>> Start

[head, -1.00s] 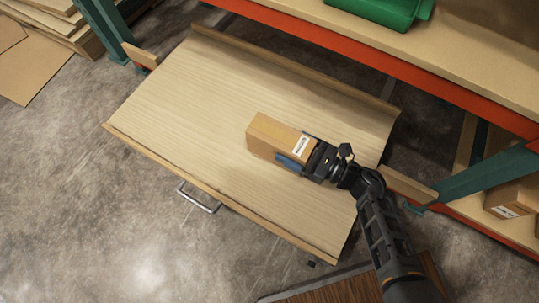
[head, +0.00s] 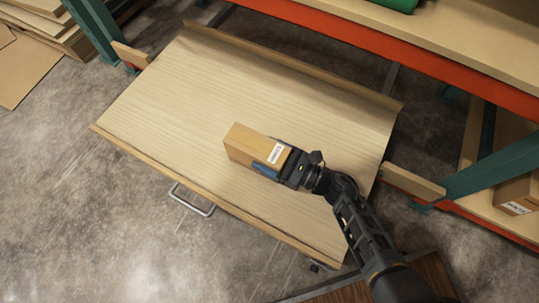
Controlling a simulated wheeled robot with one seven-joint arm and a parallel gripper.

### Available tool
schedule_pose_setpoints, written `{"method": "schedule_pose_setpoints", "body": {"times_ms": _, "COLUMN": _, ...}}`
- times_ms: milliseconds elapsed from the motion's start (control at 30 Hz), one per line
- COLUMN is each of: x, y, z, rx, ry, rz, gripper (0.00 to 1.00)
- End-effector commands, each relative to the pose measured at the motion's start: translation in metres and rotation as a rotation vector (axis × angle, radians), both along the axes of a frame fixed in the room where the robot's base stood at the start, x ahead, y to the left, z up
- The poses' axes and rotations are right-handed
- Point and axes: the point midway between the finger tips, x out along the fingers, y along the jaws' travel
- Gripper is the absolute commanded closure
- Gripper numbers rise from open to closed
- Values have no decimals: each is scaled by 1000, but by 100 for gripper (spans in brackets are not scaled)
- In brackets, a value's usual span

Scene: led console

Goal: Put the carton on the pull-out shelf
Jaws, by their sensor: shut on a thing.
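The carton (head: 246,143) is a small brown box with a white label on its top near my gripper. My gripper (head: 283,163) is shut on the carton's right end, with a blue finger pad showing along its near side. The pull-out shelf (head: 190,100) is a pale wooden board extended from the rack, with a raised lip at the back and a metal handle (head: 192,200) on its front edge. The carton is over the middle of the shelf. I cannot tell whether its underside touches the board.
The orange rack beam (head: 390,60) and upper shelf run behind the pull-out shelf. A green bin (head: 385,3) sits up there. A teal post (head: 490,170) and another carton (head: 518,196) are at right. The shelf's left part is bare.

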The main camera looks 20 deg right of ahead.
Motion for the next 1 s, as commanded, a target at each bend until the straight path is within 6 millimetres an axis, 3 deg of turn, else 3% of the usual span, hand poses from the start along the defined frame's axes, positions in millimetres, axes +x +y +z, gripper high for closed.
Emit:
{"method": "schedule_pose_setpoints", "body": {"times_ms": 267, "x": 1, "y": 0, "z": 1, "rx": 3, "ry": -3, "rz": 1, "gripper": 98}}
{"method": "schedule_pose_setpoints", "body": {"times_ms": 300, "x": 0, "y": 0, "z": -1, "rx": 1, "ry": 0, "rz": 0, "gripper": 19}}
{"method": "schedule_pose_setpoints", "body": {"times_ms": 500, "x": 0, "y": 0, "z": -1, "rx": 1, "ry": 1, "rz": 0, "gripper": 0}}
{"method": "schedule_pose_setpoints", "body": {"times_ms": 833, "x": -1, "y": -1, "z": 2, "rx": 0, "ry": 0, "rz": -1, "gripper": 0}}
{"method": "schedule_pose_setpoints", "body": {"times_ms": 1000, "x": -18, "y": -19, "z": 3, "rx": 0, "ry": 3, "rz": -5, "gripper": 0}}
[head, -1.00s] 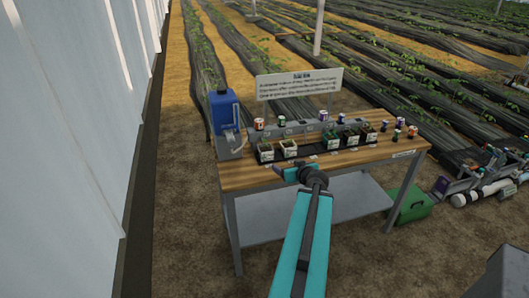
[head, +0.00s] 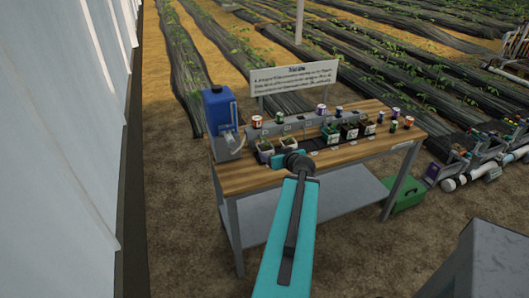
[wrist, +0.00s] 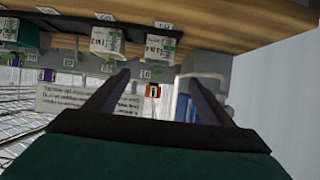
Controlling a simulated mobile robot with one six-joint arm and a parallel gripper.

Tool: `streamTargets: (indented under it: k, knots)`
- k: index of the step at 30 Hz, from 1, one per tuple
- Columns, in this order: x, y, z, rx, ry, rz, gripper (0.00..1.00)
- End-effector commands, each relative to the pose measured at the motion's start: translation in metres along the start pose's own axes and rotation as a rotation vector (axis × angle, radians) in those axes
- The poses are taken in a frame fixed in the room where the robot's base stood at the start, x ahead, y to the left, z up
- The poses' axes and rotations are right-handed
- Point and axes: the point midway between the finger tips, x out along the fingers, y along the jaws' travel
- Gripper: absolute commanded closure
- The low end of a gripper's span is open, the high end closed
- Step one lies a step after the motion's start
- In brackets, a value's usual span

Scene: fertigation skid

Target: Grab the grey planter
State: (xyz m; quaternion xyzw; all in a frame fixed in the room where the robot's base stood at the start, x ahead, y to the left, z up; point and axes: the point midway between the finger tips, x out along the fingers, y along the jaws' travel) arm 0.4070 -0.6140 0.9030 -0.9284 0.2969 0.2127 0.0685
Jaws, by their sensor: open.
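Two pale planters with plants stand at the left of the row on the wooden bench: the left one (head: 265,151) and the one beside it (head: 288,144). Both look light grey to white, so I cannot tell for sure which is the grey one. They also show in the wrist view, which is upside down: one planter (wrist: 158,47) and another (wrist: 105,41), each with a label. My gripper (wrist: 158,88) is open and empty, its two fingers spread apart. In the head view my gripper (head: 284,160) is just in front of these planters, partly hidden by my arm.
The bench (head: 245,180) also holds a green planter (head: 330,134), a dark one (head: 349,131) and a whitish one (head: 367,128) to the right. A blue jug (head: 219,112) stands at the left, with small cans and a sign (head: 294,78) behind.

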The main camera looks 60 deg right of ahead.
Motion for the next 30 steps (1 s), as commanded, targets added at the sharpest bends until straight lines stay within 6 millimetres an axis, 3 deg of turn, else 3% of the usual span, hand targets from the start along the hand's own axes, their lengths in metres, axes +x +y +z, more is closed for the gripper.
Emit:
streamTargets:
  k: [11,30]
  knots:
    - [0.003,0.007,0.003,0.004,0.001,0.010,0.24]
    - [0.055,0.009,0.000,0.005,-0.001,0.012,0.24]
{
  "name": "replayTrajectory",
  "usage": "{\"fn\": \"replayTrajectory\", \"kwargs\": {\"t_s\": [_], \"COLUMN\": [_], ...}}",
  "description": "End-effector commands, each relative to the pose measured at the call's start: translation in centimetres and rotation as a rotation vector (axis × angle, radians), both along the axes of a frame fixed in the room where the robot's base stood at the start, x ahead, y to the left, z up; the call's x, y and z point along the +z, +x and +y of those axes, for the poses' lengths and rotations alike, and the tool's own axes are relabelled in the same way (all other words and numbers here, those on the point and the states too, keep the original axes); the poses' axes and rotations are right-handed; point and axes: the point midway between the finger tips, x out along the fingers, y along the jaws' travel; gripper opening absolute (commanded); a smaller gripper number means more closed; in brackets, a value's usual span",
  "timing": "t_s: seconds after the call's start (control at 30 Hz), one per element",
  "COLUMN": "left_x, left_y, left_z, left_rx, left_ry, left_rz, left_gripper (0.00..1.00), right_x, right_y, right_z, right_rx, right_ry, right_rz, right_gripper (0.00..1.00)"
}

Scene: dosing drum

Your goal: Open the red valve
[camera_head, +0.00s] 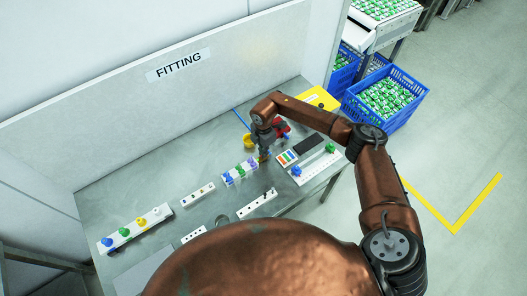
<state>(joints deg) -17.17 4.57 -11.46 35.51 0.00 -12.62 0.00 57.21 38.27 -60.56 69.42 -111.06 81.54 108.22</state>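The red valve (282,127) shows as a small red part on the bench at the far right, partly hidden behind my right arm and gripper. My right gripper (263,152) points down beside it, just to its left. The gripper is small and dark here, and I cannot tell whether its fingers are open or shut, or whether they touch the valve. A yellow round part (247,141) sits just left of the gripper. My left gripper is not in view.
A back wall with a FITTING sign (178,65) rises behind. Blue crates (412,112) stand right of the bench.

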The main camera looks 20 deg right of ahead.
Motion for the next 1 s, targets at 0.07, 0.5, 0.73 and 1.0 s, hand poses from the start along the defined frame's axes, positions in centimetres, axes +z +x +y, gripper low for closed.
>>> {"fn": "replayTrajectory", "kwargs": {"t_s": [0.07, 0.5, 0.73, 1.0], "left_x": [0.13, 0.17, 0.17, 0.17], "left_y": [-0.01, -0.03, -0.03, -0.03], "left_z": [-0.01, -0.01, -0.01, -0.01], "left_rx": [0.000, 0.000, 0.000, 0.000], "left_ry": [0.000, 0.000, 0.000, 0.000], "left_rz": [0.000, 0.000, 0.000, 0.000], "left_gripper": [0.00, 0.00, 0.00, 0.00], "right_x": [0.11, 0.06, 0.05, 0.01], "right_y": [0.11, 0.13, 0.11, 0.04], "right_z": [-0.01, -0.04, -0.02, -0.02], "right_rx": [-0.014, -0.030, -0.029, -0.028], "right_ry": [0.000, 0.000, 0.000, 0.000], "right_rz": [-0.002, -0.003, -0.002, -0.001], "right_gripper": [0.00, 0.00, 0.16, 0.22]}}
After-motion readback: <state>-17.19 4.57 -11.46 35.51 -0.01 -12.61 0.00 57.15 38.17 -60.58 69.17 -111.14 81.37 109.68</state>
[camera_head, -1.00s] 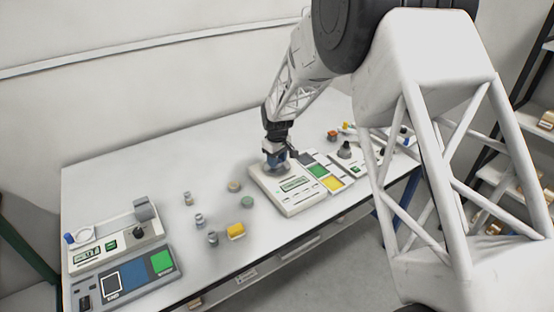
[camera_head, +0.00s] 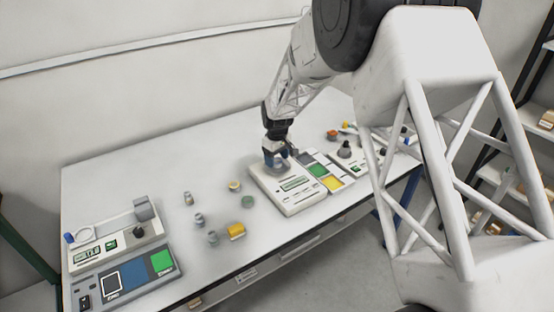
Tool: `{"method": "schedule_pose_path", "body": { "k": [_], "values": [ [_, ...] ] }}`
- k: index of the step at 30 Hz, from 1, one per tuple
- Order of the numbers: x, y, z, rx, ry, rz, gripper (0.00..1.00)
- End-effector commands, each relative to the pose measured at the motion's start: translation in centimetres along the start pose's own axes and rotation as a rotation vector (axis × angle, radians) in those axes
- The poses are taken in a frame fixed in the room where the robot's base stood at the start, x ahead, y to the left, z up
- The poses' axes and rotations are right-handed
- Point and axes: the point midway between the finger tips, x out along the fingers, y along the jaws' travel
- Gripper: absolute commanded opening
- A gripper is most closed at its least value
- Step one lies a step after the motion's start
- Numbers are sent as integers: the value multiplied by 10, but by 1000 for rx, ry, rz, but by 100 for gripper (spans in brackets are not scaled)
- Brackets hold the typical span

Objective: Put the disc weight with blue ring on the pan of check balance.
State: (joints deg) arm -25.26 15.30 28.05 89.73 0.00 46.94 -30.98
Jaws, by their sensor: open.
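My gripper (camera_head: 275,163) points down over the back part of a white balance (camera_head: 296,196) with a green display, right of the table's middle. The jaws are open. A blue patch shows at the gripper's fingers; I cannot tell whether it is the disc weight with blue ring or part of the gripper. The balance's pan is mostly hidden behind the gripper. A second balance (camera_head: 150,231) with a green display stands at the left end of the table. I cannot tell from labels which is the check balance.
Between the balances are a yellow-topped disc (camera_head: 234,186), a green disc (camera_head: 247,202), a yellow block (camera_head: 236,231) and several small grey weights (camera_head: 199,220). A panel with coloured squares (camera_head: 323,171) adjoins the right balance. A dark-knobbed device (camera_head: 345,151) stands farther right.

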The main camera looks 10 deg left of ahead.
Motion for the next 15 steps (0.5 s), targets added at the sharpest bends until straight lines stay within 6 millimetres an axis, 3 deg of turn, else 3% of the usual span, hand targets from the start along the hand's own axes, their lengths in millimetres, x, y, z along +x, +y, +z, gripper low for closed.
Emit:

>> End

:: GIVEN TASK ::
Go through the records and pull out each line that includes the word "lines".

:: RESPONSE TO THE TASK ::
Motion for the next 30 steps (1 s), as commanded, targets added at the sharpest bends until straight lines stay within 6 millimetres an axis, 3 deg of turn, else 3% of the usual span, hand targets from the start along the hand's own axes, their lengths in metres, axes +x +y +z, more is closed for the gripper.
Motion for the next 15 steps (0.5 s), targets added at the sharpest bends until straight lines stay within 6 millimetres an axis, 3 deg of turn, else 3% of the usual span, hand targets from the start along the hand's own axes, their lengths in millimetres, x, y, z along +x, +y, +z, gripper low for closed.

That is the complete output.